Most guys have a type. Some guys like girls with red hair, girls with curves, maybe girls who play sports. Colin Singleton has a totally different type: he likes girls named Katherine (Katherine with a “K,” to be specific). After graduating high school and getting brutally dumped by his 19th Katherine in a row, Colin is crushed, a washed up girlfriendless child prodigy with no summer plans.
To cure his K-19 blues, Colin soon gets dragged on a road trip by his best friend, the hilarious and heavyset Judge Judy-adoring Hassan.
The two of them soon find themselves in the middle of nowhere Gutshot Tennessee. Colin’s new mission for the summer: binge on fast food, stop moping, prove his mathematically theory of dating, hunt for wild hogs without dying, and breaking his Katherine strak by pursuing his crush on the very cute but very unavailable Lindsey.
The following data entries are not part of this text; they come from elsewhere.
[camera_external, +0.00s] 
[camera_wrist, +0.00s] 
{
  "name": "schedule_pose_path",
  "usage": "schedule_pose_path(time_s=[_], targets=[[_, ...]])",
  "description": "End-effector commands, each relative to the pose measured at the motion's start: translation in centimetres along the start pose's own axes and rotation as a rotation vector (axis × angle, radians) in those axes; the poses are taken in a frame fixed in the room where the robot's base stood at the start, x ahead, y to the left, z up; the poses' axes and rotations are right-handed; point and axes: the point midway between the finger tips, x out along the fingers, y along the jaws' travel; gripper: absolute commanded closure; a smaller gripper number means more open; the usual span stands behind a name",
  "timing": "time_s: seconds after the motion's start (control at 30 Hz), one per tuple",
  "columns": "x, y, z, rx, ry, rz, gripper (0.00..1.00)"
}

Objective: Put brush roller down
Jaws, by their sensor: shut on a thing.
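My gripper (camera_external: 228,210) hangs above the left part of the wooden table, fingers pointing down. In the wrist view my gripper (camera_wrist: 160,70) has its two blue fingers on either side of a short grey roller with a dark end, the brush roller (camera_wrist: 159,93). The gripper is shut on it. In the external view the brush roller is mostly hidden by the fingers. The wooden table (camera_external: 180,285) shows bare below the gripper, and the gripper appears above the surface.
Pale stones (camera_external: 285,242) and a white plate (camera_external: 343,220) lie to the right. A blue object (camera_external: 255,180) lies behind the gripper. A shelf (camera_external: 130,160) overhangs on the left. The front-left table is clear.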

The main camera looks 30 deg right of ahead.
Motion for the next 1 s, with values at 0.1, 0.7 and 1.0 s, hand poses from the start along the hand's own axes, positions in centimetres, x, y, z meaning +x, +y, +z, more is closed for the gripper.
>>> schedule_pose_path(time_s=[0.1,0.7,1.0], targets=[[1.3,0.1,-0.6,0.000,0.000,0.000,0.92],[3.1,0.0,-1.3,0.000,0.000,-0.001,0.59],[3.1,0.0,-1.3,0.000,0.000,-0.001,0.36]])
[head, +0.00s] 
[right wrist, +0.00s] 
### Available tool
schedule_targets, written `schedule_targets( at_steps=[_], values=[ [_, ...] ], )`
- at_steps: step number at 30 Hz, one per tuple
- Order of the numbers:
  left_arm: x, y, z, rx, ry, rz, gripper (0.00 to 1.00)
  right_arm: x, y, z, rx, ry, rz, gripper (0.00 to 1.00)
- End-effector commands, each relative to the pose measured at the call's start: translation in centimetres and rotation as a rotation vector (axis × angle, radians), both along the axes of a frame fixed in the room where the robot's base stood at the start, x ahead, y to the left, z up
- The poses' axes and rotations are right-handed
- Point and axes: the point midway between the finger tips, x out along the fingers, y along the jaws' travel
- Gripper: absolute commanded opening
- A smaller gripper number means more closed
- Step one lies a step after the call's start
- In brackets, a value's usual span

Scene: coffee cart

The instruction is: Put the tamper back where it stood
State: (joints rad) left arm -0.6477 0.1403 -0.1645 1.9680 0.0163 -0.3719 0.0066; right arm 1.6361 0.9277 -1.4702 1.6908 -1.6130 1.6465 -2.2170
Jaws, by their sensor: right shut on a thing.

Summer? Just got a whole lot more interesting.
Though the writing is the focal point of Katherines, John Green has included lots of fun extras throughout the book that enhance the story, like Colin’s attempts to determine the success rate of relationships using mathematical equations.
Colin is a funny and fully realized character in his own right, and Green captures his voice to a T, spinning a truly thoughtful and entertaining tale of a road trip and love gone awry. Highly recommended (as are all of Green’s books, for that matter!)